3. Pipeline Configuration
And here is how our deployment job looked like in GitLab CI:
deploy-application:
stage: deploy
image:
name: gardendev/garden:0.13-buster
pull_policy: if-not-present
resource_limits:
memory: 5Gi
cpu: "2"
timeout: 1h
script:
# Add extra Helm repositories
- garden tools kubernetes.helm -- repo add bitnami https://charts.bitnami.com/bitnami
# Single repositories update
- garden tools kubernetes.helm -- repo update
- ./prepare-fake-commands.sh || exit 1
- garden deploy -l 4
artifacts:
paths:
- .garden/error.log
The only missing part is prepare-fake-commands.sh
script which replaces original tools with our proxy-scripts:
#!/bin/bash
set -e # Exit on any error
helmLocation=$(garden tools kubernetes.helm --get-path)
echo "Garden Helm location: $helmLocation"
mv $helmLocation "$helmLocation~"
echo "Copied original Garden Helm to: ${helmLocation}~"
cp ./fake-helm.sh $helmLocation
echo "Copied fake-helm.sh to: ${helmLocation}"

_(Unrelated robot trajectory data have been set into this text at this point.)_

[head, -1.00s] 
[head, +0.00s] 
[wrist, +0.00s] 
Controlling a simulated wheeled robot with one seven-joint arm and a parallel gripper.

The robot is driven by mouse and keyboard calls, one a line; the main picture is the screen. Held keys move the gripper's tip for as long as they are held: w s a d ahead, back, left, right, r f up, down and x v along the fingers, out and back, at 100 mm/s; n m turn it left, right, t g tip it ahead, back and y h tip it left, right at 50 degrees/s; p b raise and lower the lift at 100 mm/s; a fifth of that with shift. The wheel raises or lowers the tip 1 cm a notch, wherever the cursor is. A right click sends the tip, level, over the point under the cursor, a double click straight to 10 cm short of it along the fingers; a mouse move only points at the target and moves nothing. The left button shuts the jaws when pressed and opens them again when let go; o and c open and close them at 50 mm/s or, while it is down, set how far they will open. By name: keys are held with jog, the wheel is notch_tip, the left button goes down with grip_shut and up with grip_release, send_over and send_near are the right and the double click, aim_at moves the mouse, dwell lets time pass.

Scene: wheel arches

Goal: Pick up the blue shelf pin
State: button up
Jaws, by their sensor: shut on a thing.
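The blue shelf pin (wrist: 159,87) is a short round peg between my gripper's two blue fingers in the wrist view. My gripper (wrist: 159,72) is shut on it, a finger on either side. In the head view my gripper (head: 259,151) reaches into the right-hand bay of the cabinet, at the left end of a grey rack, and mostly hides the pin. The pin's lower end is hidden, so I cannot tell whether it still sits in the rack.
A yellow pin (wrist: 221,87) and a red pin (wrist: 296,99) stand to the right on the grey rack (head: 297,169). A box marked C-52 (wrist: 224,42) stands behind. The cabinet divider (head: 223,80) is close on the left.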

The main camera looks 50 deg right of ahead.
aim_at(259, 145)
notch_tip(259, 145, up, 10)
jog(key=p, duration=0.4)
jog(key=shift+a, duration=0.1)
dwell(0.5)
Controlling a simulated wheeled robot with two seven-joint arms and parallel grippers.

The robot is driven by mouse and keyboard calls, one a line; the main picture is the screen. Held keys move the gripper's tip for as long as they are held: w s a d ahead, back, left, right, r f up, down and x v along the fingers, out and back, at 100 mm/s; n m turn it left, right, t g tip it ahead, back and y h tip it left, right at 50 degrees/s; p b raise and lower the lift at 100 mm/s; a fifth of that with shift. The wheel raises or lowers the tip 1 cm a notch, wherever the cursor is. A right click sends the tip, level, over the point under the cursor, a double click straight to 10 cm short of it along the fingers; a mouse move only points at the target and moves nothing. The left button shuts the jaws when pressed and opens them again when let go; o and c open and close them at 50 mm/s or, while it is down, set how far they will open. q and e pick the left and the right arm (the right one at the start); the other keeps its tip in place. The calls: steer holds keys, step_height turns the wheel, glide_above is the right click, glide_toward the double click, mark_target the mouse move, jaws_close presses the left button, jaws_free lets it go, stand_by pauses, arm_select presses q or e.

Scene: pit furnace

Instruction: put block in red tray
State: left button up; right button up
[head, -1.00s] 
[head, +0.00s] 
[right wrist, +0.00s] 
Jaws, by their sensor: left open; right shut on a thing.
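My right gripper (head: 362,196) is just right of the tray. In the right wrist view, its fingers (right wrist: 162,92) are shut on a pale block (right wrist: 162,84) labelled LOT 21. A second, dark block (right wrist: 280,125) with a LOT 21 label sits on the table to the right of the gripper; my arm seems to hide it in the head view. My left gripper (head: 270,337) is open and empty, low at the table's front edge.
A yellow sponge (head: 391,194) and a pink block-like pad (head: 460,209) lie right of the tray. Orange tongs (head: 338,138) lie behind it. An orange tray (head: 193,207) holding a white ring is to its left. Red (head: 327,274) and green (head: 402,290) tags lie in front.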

cp ./fake-git.sh /garden/git
echo "Copied fake-git to: /garden/git"
ln -s $(garden tools kubernetes.kubectl --get-path) /garden/kubectl
echo "Created link of garden kubectl to: /garden/kubectl"
Conclusion
This is a story with happy end. My improvements significantly enhanced pipeline reliability while managing resource consumption effectively. However, it highlights an important lesson: modern tools, despite their promise, may not be fully mature. When applying them to your specific use case, be prepared to:
- Understand the tool’s internal workings
- Create workarounds that respect the tool’s design
- Monitor and measure the impact of your solutions
Remember: sometimes the simplest solution - like a shell script wrapper - can bridge the gap between a tool’s current capabilities and your production needs.